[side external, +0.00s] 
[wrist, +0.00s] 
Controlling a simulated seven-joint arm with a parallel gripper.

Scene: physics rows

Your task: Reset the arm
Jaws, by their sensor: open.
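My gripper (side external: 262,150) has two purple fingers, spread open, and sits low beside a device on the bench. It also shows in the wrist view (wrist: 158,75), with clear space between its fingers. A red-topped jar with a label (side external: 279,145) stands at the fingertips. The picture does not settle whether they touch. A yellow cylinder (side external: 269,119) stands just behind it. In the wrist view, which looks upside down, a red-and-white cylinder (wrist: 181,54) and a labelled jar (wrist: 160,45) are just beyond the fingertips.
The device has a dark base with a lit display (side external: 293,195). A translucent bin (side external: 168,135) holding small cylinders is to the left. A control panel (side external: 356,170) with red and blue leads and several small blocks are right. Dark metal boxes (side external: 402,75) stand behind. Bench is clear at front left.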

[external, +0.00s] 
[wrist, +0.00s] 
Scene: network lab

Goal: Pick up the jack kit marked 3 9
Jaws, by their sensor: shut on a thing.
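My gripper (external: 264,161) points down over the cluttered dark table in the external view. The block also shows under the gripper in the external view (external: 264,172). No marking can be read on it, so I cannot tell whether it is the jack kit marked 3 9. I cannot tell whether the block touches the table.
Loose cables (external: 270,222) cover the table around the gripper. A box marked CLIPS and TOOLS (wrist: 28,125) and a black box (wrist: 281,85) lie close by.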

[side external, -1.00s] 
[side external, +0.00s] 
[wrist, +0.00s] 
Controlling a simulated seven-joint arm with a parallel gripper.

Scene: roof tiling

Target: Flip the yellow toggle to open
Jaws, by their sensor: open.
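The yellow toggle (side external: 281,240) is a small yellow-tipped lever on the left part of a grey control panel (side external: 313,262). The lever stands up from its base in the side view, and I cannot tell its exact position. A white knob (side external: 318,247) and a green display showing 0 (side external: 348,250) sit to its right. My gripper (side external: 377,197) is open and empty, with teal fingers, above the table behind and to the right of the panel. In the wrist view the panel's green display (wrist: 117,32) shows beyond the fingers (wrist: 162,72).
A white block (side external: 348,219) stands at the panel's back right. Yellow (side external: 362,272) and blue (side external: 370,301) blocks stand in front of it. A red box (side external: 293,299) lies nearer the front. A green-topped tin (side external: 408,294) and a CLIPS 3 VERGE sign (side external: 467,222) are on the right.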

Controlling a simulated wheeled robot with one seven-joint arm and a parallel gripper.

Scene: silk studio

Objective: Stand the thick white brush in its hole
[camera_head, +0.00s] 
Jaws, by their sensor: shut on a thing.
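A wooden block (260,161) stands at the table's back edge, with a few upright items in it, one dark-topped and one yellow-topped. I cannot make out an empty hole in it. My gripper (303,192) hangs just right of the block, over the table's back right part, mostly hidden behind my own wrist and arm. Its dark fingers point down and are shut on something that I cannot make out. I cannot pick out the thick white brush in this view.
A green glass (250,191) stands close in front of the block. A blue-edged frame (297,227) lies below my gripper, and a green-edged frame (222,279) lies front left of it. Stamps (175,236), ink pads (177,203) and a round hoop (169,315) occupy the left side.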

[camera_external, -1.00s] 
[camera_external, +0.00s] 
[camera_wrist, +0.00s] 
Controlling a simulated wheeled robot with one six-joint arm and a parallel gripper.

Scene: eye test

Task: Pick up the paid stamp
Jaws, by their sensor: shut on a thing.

####################

- [Exercise] Every line from the one containing "Scene: roof tiling" through the one containing "Target: Flip the yellow toggle to open" is to be given again exactly, both ends included, and no line outside that range.

- [Task output]
Scene: roof tiling

Target: Flip the yellow toggle to open

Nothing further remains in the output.